• PROBLEM TO SOLVE:
Give again only the lines beginning with the one that contains "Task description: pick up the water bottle" and ending with the one that contains "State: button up"; include both of those lines.

• DATASET SECTION:

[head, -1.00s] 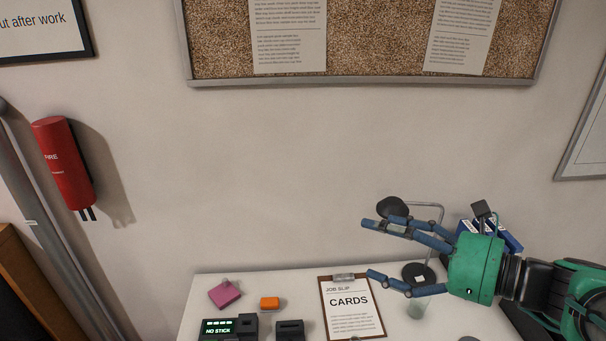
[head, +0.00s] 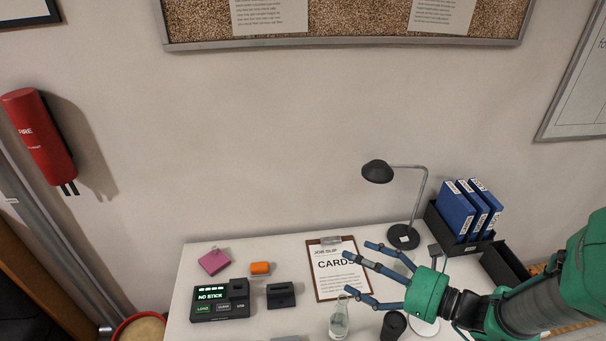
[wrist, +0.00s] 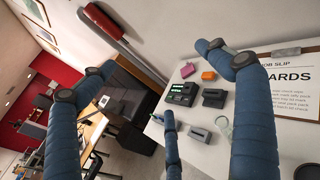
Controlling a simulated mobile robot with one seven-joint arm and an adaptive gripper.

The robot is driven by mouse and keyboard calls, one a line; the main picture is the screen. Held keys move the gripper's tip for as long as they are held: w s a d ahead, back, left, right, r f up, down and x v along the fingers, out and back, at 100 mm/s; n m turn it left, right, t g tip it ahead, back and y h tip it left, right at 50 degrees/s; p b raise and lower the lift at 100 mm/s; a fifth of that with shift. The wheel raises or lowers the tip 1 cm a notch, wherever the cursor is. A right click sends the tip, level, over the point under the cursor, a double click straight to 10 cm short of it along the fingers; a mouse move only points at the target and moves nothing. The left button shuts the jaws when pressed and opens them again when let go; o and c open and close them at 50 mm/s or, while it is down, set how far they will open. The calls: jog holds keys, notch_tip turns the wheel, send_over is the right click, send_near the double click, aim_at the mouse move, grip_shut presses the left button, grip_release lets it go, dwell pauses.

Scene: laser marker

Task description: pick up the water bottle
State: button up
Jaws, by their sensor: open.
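A clear bottle (head: 339,320), which looks like the water bottle, stands upright near the table's front, below the clipboard. In the wrist view a clear round shape (wrist: 224,128), likely the same bottle, shows beside the right finger. My gripper (head: 350,273) is open and empty, its fingers pointing left. It hangs above the table, over the clipboard's lower right edge in the head view, up and right of the bottle. The wrist view shows its spread fingers (wrist: 155,85) with nothing between them.
A dark cup (head: 393,326) stands right of the bottle. A clipboard (head: 325,286) lies behind it. A black control box (head: 220,302), a small black device (head: 281,294) and an orange block (head: 260,268) are left. A lamp (head: 403,238) and blue binders (head: 457,211) stand at the back right.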

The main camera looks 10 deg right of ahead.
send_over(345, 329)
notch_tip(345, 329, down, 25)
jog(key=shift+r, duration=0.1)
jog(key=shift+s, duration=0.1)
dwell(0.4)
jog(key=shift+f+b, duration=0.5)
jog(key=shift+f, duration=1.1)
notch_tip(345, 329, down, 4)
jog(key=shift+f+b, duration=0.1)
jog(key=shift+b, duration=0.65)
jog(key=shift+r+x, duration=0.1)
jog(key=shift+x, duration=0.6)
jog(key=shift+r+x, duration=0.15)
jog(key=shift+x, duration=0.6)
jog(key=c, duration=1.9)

• FINISHED EXERCISE:
Task description: pick up the water bottle
State: button up

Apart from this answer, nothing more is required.